▸ **EXERCISE GOAL**: Lines containing the word "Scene" should be extracted in full.

▸ **DATA TO PROCESS**:

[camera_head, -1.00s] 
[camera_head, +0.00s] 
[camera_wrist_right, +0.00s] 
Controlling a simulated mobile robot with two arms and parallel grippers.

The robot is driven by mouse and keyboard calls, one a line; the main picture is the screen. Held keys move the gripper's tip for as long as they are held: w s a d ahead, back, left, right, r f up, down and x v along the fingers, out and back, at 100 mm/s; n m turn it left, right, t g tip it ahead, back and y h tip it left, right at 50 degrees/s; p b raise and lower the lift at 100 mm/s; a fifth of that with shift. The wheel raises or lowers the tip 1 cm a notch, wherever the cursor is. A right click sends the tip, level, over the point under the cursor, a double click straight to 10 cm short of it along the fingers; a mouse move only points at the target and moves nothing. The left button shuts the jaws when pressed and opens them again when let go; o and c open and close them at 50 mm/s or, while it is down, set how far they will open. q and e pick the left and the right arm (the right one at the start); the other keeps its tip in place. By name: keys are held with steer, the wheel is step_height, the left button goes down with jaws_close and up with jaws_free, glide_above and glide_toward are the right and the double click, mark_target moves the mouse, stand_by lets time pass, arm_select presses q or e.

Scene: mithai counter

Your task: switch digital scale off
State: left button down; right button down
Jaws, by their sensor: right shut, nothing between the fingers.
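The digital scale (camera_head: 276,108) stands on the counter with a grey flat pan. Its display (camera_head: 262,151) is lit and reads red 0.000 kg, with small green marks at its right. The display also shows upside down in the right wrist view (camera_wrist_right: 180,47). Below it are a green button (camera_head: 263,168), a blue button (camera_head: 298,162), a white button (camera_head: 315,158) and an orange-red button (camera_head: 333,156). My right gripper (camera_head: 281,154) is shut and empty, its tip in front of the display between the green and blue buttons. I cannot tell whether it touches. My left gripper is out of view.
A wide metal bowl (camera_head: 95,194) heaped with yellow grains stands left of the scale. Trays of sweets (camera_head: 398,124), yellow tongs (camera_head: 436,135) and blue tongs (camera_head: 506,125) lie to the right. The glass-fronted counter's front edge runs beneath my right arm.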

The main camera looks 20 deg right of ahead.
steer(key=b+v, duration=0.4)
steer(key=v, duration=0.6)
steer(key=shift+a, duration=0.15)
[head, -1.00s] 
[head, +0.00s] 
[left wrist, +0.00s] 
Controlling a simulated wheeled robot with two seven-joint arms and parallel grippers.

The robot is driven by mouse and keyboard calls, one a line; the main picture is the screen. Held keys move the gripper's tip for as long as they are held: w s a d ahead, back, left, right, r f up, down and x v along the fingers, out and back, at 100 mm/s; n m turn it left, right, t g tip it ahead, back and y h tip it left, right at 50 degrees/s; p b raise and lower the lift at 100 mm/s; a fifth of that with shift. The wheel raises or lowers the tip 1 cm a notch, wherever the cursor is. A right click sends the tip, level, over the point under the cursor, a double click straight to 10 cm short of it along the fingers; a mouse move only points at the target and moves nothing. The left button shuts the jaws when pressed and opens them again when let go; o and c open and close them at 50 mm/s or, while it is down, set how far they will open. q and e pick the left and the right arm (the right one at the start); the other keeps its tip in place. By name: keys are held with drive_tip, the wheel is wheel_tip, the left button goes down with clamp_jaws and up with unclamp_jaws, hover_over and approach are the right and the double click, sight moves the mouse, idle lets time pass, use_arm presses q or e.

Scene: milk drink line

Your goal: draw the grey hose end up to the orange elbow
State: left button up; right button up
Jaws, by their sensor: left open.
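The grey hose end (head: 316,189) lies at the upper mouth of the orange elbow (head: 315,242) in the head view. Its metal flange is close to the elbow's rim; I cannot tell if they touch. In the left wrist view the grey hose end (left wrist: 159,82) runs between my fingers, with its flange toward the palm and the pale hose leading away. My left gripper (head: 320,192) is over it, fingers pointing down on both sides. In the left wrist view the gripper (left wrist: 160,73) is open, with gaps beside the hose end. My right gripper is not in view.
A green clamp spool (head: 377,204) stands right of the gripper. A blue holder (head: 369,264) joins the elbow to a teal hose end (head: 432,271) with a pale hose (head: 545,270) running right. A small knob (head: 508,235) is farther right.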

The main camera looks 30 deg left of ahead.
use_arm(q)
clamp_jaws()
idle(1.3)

▸ **SOLUTION TO THIS TASK**:
Scene: mithai counter
Scene: milk drink line

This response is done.